Raw data »
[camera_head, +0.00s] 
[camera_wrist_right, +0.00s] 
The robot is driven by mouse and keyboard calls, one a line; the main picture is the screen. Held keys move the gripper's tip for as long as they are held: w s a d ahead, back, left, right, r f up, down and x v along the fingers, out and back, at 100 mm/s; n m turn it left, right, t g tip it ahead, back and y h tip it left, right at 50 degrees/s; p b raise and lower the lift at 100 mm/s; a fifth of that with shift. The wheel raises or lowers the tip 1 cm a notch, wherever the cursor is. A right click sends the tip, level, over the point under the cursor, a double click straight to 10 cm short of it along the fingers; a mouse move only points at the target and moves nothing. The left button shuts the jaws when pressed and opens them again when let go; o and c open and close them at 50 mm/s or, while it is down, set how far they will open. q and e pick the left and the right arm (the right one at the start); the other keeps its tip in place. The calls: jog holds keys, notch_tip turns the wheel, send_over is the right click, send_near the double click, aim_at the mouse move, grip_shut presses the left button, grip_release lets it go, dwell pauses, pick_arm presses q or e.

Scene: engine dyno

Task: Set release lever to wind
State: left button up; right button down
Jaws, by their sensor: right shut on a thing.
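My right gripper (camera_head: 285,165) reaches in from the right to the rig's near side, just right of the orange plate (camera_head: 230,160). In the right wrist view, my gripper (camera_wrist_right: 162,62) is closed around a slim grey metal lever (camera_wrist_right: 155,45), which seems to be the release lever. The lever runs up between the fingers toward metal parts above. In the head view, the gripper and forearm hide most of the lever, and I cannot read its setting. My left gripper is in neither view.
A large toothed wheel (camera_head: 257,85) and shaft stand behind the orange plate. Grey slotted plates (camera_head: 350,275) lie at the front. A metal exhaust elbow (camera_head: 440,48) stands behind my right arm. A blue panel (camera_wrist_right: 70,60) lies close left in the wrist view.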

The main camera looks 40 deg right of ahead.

Problem details »
Copy the lines from the start of the data verbatim, stopping after the line containing "State: left button up; right button down".

Correct output »
[camera_head, +0.00s] 
[camera_wrist_right, +0.00s] 
The robot is driven by mouse and keyboard calls, one a line; the main picture is the screen. Held keys move the gripper's tip for as long as they are held: w s a d ahead, back, left, right, r f up, down and x v along the fingers, out and back, at 100 mm/s; n m turn it left, right, t g tip it ahead, back and y h tip it left, right at 50 degrees/s; p b raise and lower the lift at 100 mm/s; a fifth of that with shift. The wheel raises or lowers the tip 1 cm a notch, wherever the cursor is. A right click sends the tip, level, over the point under the cursor, a double click straight to 10 cm short of it along the fingers; a mouse move only points at the target and moves nothing. The left button shuts the jaws when pressed and opens them again when let go; o and c open and close them at 50 mm/s or, while it is down, set how far they will open. q and e pick the left and the right arm (the right one at the start); the other keeps its tip in place. The calls: jog holds keys, notch_tip turns the wheel, send_over is the right click, send_near the double click, aim_at the mouse move, grip_shut presses the left button, grip_release lets it go, dwell pauses, pick_arm presses q or e.

Scene: engine dyno

Task: Set release lever to wind
State: left button up; right button down

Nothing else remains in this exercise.